Journal of Aviation/Aerospace Education & Research






Embry-Riddle Aeronautical University

Key words

General Aviation Pilots, Weather, Taxonomy, Weather Education and Training, Weather Phenomena, Weather Hazards, Weather Hazard Products, Weather Hazard Product Sources, Weather Technology In the Cockpit


As General Aviation (GA) safety continues to remain a focus of the aviation community, GA pilot weather education and training continues to be an active area of interest within the research community. This study introduces a taxonomy for organizing GA pilot weather education and training materials that was originally conceived as part of the FAA’s Weather Technology In the Cockpit research program. The taxonomy is built upon three main knowledge categories, or tiers:1) Weather Phenomena (which includes hazards); 2) Weather Hazard Products; and 3) Weather Hazard Product Sources and their Application. The concept behind the categorization is to link knowledge of basic meteorological concepts/theory, hazards, and hazard products to the application of that knowledge to make correct aeronautical decisions about the weather in all phases of flight, including planning. The application tier of the taxonomy is particularly important in today’s operating environment, where many commercial weather products and hand-portable applications are available to the GA community. These products and applications are not intended to teach pilots about weather; it is assumed that the pilot has an adequate weather background and understands the uses and limitations of these products. Our research and that of others on GA pilot education and training suggests that this may not be the case, thus the need for a methodology that “connects the dots” from theory to application.
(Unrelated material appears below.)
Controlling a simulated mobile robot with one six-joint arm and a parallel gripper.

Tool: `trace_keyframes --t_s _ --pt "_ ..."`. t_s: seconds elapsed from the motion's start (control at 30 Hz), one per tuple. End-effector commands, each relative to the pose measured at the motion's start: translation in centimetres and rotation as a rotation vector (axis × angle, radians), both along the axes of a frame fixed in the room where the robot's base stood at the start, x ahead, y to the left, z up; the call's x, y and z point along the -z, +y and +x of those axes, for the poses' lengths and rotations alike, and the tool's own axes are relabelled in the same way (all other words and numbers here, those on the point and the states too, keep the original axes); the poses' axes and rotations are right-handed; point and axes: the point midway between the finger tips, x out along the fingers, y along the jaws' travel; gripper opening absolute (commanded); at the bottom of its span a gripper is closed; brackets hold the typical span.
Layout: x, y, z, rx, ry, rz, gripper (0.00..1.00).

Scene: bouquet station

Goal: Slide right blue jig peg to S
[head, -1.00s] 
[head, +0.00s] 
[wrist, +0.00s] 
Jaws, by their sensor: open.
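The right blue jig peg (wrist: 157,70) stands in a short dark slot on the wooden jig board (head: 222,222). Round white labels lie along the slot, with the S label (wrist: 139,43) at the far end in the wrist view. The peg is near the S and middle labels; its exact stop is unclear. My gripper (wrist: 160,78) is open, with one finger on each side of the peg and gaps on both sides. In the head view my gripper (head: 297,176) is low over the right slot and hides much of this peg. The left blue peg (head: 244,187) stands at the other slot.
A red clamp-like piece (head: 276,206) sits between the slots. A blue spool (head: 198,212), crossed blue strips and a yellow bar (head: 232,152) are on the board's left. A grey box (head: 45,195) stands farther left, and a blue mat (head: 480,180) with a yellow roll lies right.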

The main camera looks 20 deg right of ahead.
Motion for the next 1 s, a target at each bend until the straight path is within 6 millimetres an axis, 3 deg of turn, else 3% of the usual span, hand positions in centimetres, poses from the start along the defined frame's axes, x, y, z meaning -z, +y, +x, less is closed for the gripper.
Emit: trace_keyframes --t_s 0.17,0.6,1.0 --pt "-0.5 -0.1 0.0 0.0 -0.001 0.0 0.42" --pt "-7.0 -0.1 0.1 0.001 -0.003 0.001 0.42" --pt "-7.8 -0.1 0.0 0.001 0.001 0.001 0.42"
The “version 1.0” of the taxonomy contains these three tiers with two to three subcategories contained within each. Each subcategory itself can contain a number of individual topic areas. The taxonomy was developed by a subject matter expert team consisting of two aviation meteorologists, a certificated flight instructor with a meteorological background (who recently completed a Ph.D. in Aviation), a human factors psychologist, and two human factors doctoral students. The taxonomy’s potential applications in the education and training environment are also presented.